When organizations rely on professional shoppers to assess the experience of their customers rather than asking customers directly, they reveal their outcome-centric mentality. Shoppers are actors trained to watch for adherence to standards, much like the quality-control department does in a factory. Real customers have a broader view, a memory-making perspective that considers both the outcome and the experience.
Ask the frequent quick service restaurant customer who has experienced both McDonald’s and Chick-fil-A which they think is more important: the speed with which the order was filled, the expected level of food preparation, or the welcoming attitude of the server. The overwhelming majority will tell you that style is more important than speed in determining whether they return! Sure, the basic outcome expectation is for fast food fast. But the experience is what is remembered.
Call centers the world over, whether B2C or B2B, stay up late worrying about speed of answer, customers in queue and call handle time (outcome metrics), forgetting that customer research shows that first-contact resolution and the knowledge of the call center rep are more important to customers (experience measures).

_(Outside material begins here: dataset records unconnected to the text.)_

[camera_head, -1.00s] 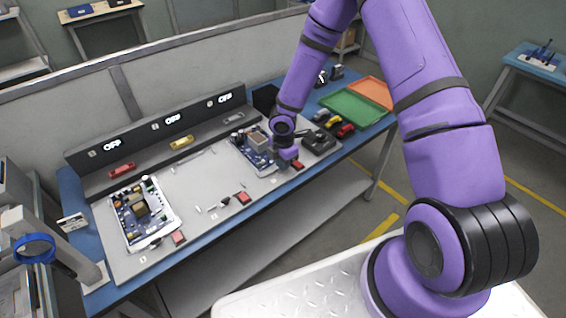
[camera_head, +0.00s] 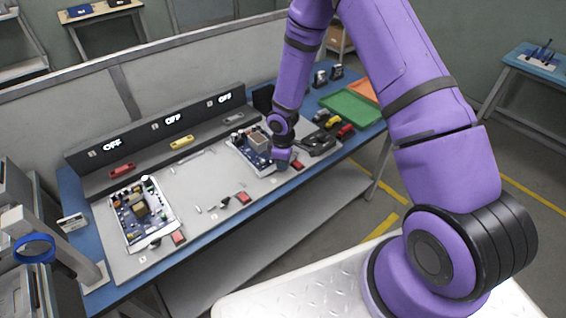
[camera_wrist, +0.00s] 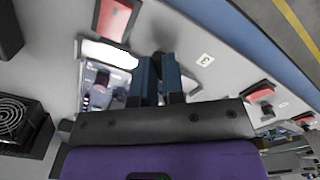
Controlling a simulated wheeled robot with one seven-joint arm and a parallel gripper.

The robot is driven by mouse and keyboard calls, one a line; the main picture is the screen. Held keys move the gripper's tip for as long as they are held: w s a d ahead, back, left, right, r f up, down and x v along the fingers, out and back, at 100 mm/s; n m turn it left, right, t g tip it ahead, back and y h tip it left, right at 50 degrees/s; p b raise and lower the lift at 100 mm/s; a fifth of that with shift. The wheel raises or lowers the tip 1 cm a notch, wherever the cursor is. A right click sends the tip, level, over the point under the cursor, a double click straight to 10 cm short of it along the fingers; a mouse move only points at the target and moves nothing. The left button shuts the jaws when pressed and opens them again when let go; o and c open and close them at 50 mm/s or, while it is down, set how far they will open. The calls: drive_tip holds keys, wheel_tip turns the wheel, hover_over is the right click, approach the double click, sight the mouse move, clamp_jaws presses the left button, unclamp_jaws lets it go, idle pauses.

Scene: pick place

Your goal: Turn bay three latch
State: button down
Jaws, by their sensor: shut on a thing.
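Bay three is the rightmost bay on the grey bench fixture, with a circuit board (camera_head: 240,150) in it; part of this board shows in the wrist view (camera_wrist: 101,78). My gripper (camera_head: 282,166) is low at the board's front right corner. In the wrist view, my gripper's two dark blue fingers (camera_wrist: 158,72) are close together beside the board edge, near the "3" label (camera_wrist: 205,60). They are shut on the bay three latch, which the fingers hide, so its angle cannot be told. A red block (camera_wrist: 116,18) sits beside the fingers; it also shows in the head view (camera_head: 297,165).
Bay one holds another board (camera_head: 128,232); bay two is without a board. Red blocks sit at bay two (camera_head: 243,197) and bay one (camera_head: 178,238). The OFF display panel (camera_head: 172,122) stands behind. A black fan unit (camera_wrist: 20,122) is close to my gripper. A green tray (camera_head: 350,106) lies right.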

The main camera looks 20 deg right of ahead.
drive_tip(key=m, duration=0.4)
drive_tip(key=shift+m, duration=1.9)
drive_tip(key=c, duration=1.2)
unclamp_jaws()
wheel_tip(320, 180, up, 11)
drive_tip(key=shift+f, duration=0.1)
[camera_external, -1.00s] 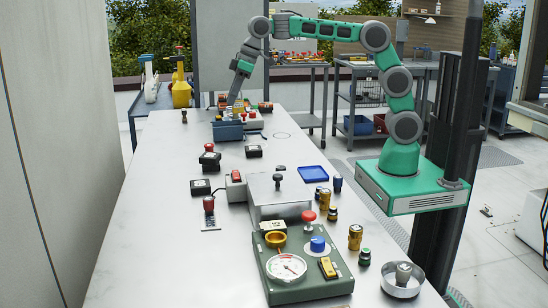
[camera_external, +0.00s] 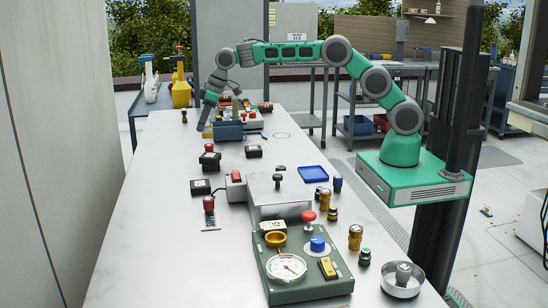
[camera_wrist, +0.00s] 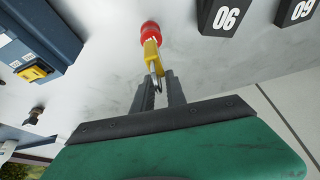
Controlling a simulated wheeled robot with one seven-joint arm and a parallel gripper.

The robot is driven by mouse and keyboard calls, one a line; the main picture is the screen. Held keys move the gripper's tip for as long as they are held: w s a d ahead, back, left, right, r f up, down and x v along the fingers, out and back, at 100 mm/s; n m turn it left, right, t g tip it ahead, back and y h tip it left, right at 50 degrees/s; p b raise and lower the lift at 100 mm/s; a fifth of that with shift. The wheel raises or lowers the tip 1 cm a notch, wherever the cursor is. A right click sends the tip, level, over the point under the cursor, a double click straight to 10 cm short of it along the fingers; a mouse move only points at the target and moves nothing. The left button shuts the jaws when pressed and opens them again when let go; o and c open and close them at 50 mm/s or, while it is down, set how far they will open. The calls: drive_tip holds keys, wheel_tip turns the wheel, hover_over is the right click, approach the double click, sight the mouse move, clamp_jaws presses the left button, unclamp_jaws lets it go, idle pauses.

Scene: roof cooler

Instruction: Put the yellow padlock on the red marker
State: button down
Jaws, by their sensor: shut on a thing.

So what is required to humanize customer delight leaving it truly delight-full? Part of the answer is to remember that customer service is most valued when it is anchored to a relationship. Granted, we like the speed, around-the-clock access, and simplicity of ordering online with Amazon or Zappos. The ideal online service is no service! But, if you ever have a problem or issue with Amazon or Zappos and have to contact a real person, you are overwhelmed by how much customer-centric humanism is hard-wired into their customer experience.
The lion’s share of the solution is the return of the role of ambassador to the front line. An ambassador is a “diplomatic official of the highest rank appointed and accredited as representative in residence by one government to another.”
What would service be like if the teller, call center operator, nurse, clerk or gate attendant was treated as having the “highest rank” and accredited (resourced, empowered and celebrated) as the representative of the organization’s brand.
We would see a grand return to real surprise much to the delight of customers who would be transformed into ardent advocates.